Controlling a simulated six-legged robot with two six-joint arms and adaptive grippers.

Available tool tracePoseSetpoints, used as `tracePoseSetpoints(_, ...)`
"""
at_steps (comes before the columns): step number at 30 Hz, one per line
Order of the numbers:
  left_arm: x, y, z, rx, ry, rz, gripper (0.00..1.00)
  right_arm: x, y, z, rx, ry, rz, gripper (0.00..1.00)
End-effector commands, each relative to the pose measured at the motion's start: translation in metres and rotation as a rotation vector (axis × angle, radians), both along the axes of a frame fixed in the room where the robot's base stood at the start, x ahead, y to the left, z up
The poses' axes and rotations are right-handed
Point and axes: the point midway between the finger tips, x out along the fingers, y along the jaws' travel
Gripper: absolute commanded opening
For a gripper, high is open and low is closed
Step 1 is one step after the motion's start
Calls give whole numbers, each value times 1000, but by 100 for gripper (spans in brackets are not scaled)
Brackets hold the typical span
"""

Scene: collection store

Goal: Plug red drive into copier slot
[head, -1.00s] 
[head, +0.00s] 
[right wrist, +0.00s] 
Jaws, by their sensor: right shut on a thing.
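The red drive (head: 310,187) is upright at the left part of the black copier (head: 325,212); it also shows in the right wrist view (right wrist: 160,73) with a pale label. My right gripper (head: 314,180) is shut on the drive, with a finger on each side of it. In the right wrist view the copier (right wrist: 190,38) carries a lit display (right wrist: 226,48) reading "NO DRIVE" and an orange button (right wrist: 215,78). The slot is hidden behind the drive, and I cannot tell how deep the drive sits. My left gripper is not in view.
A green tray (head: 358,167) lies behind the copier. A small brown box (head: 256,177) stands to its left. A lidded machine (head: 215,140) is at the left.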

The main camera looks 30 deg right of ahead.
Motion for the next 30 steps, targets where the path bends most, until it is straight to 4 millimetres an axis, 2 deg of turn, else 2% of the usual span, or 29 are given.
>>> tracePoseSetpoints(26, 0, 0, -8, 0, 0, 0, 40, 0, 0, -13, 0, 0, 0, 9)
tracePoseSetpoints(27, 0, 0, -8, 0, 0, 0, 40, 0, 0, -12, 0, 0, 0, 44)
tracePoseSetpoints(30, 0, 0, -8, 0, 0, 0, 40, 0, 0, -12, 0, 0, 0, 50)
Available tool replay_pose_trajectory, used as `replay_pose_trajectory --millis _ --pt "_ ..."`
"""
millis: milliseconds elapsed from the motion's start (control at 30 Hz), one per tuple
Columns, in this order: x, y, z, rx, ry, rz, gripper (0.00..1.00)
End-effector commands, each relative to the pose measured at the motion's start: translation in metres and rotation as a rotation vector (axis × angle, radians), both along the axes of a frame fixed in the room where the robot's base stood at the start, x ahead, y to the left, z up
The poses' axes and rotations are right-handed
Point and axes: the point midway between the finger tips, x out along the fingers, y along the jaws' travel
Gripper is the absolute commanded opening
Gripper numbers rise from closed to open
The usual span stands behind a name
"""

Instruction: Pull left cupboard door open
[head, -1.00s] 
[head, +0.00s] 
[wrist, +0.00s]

##############################

**EXERCISE DETAILS:**
Restate the whole listing exactly, leaving out nothing.

**EXERCISE RESULT:**
Controlling a simulated six-legged robot with two six-joint arms and adaptive grippers.

Available tool tracePoseSetpoints, used as `tracePoseSetpoints(_, ...)`
"""
at_steps (comes before the columns): step number at 30 Hz, one per line
Order of the numbers:
  left_arm: x, y, z, rx, ry, rz, gripper (0.00..1.00)
  right_arm: x, y, z, rx, ry, rz, gripper (0.00..1.00)
End-effector commands, each relative to the pose measured at the motion's start: translation in metres and rotation as a rotation vector (axis × angle, radians), both along the axes of a frame fixed in the room where the robot's base stood at the start, x ahead, y to the left, z up
The poses' axes and rotations are right-handed
Point and axes: the point midway between the finger tips, x out along the fingers, y along the jaws' travel
Gripper: absolute commanded opening
For a gripper, high is open and low is closed
Step 1 is one step after the motion's start
Calls give whole numbers, each value times 1000, but by 100 for gripper (spans in brackets are not scaled)
Brackets hold the typical span
"""

Scene: collection store

Goal: Plug red drive into copier slot
[head, -1.00s] 
[head, +0.00s] 
[right wrist, +0.00s] 
Jaws, by their sensor: right shut on a thing.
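The red drive (head: 310,187) is upright at the left part of the black copier (head: 325,212); it also shows in the right wrist view (right wrist: 160,73) with a pale label. My right gripper (head: 314,180) is shut on the drive, with a finger on each side of it. In the right wrist view the copier (right wrist: 190,38) carries a lit display (right wrist: 226,48) reading "NO DRIVE" and an orange button (right wrist: 215,78). The slot is hidden behind the drive, and I cannot tell how deep the drive sits. My left gripper is not in view.
A green tray (head: 358,167) lies behind the copier. A small brown box (head: 256,177) stands to its left. A lidded machine (head: 215,140) is at the left.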

The main camera looks 30 deg right of ahead.
Motion for the next 30 steps, targets where the path bends most, until it is straight to 4 millimetres an axis, 2 deg of turn, else 2% of the usual span, or 29 are given.
>>> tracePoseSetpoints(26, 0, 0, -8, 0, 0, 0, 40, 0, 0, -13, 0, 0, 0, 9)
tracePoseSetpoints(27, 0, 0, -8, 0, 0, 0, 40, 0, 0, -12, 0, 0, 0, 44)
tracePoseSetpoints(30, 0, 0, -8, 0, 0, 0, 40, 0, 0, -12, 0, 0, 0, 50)
Available tool replay_pose_trajectory, used as `replay_pose_trajectory --millis _ --pt "_ ..."`
"""
millis: milliseconds elapsed from the motion's start (control at 30 Hz), one per tuple
Columns, in this order: x, y, z, rx, ry, rz, gripper (0.00..1.00)
End-effector commands, each relative to the pose measured at the motion's start: translation in metres and rotation as a rotation vector (axis × angle, radians), both along the axes of a frame fixed in the room where the robot's base stood at the start, x ahead, y to the left, z up
The poses' axes and rotations are right-handed
Point and axes: the point midway between the finger tips, x out along the fingers, y along the jaws' travel
Gripper is the absolute commanded opening
Gripper numbers rise from closed to open
The usual span stands behind a name
"""

Instruction: Pull left cupboard door open
[head, -1.00s] 
[head, +0.00s] 
[wrist, +0.00s]

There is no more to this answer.